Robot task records

____________

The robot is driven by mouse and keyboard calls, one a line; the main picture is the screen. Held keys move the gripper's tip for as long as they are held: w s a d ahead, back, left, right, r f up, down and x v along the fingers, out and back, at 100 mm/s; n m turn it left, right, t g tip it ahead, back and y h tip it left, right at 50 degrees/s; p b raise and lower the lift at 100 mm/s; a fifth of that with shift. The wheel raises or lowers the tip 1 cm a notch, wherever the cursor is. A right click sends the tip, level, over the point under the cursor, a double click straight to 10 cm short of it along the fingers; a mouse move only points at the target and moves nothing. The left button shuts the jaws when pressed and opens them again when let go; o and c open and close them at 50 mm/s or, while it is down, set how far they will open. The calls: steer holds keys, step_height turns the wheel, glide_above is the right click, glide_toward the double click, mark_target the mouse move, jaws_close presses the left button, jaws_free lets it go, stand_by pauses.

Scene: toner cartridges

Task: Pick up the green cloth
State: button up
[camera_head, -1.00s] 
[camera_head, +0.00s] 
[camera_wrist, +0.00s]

____________

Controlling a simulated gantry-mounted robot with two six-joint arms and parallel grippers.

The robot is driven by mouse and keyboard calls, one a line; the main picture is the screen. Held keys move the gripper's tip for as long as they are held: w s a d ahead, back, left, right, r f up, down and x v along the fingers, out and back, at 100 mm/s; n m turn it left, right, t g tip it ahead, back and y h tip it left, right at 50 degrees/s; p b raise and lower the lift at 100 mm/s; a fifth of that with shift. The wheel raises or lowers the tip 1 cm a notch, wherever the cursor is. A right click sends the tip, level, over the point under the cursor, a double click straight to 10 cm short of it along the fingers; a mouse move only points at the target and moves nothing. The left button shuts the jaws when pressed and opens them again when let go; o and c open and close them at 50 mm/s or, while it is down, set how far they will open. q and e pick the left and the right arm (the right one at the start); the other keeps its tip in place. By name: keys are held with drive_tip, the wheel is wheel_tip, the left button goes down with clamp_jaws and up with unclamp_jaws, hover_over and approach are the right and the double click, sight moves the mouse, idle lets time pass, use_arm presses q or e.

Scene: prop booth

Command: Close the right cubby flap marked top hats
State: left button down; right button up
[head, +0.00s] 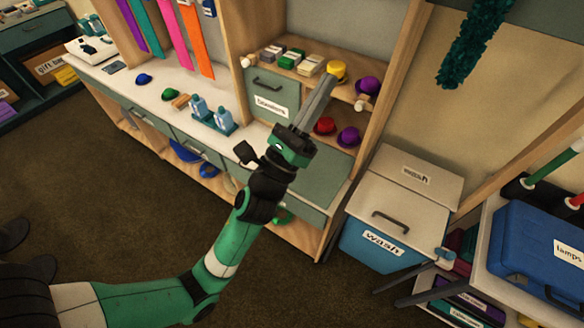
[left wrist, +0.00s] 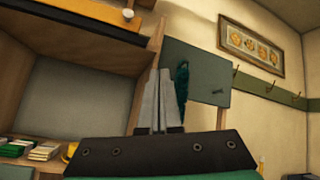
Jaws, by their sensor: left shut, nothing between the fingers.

____________

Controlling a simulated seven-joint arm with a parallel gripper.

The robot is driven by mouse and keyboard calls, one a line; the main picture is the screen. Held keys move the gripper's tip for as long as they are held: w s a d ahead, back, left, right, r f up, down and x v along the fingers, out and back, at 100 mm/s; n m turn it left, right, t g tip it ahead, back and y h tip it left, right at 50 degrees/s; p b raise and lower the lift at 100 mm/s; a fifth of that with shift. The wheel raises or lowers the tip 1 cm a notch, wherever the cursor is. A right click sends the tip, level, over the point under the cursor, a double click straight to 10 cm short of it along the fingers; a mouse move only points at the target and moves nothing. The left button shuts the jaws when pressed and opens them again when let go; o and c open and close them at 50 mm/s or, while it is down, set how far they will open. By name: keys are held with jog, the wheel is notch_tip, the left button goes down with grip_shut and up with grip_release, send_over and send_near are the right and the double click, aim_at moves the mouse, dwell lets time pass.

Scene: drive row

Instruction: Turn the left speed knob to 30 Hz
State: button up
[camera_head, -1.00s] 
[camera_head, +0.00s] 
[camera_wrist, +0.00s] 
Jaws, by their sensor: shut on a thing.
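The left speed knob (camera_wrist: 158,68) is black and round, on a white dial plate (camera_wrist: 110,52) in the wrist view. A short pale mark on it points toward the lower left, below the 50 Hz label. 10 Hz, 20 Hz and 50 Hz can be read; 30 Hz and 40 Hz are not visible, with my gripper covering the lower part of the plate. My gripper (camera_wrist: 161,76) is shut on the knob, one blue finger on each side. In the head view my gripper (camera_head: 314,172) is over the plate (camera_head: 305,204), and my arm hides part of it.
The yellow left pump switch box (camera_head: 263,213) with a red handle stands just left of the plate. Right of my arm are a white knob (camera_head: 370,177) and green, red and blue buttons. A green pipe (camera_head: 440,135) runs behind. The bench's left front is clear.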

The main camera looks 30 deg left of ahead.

____________

Track down every line with the word "joint" and copy it.

Controlling a simulated gantry-mounted robot with two six-joint arms and parallel grippers.
Controlling a simulated seven-joint arm with a parallel gripper.

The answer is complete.